**YOUR TASK**
Your task is to print exactly the lines from the line that contains "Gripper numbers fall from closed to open" through the line that contains "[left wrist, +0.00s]", with pictures left out.

**DATA PROVIDED**
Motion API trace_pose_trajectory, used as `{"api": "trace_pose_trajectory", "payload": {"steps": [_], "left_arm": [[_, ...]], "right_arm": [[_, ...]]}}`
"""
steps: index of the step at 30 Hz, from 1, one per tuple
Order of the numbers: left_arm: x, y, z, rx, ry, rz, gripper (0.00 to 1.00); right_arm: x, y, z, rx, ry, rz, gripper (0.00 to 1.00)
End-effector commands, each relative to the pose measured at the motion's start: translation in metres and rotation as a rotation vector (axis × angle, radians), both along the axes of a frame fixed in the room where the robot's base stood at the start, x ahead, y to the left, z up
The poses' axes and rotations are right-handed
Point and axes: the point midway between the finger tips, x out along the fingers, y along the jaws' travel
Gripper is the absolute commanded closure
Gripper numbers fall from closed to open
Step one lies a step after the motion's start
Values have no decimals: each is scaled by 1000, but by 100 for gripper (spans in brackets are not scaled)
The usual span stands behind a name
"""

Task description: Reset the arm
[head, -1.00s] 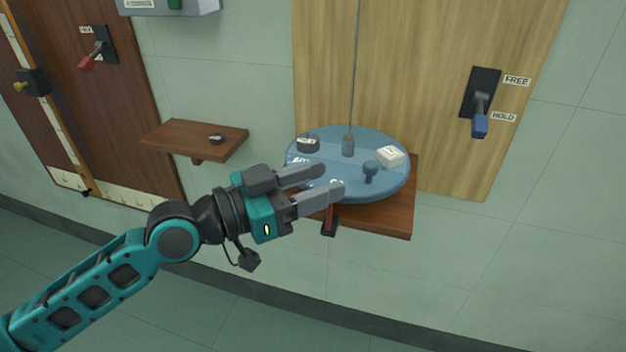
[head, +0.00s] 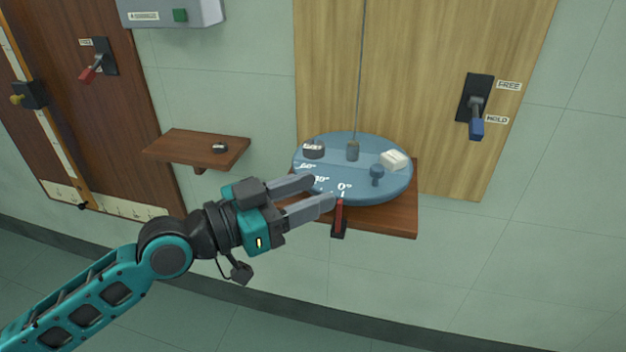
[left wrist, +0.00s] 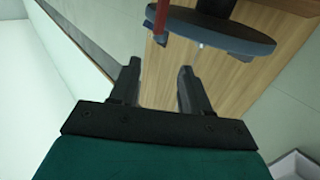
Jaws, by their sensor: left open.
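My left gripper (head: 322,190) is open and empty in the head view, at the front left edge of a blue round disc (head: 335,170). The fingers overlap the disc's rim in the picture; I cannot tell if they touch it. In the left wrist view the two fingers (left wrist: 158,78) are apart, with the disc (left wrist: 222,30) beyond them. The disc bears angle marks, with 0° beside a red pointer (head: 339,214). My right gripper is not in view.
A wooden shelf (head: 400,222) is under the disc. A blue-handled lever (head: 477,127) at right points down towards HOLD. A red-handled lever (head: 90,73) is at left. A small shelf (head: 180,149) holds a dark disc (head: 219,148). A grey box (head: 205,12) hangs above.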

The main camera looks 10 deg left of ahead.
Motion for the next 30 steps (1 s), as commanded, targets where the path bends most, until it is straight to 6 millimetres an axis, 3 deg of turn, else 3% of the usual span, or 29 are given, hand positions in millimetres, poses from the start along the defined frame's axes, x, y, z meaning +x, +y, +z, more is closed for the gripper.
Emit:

**SOLUTION**
Gripper numbers fall from closed to open
Step one lies a step after the motion's start
Values have no decimals: each is scaled by 1000, but by 100 for gripper (spans in brackets are not scaled)
The usual span stands behind a name
"""

Task description: Reset the arm
[head, -1.00s] 
[head, +0.00s] 
[left wrist, +0.00s] 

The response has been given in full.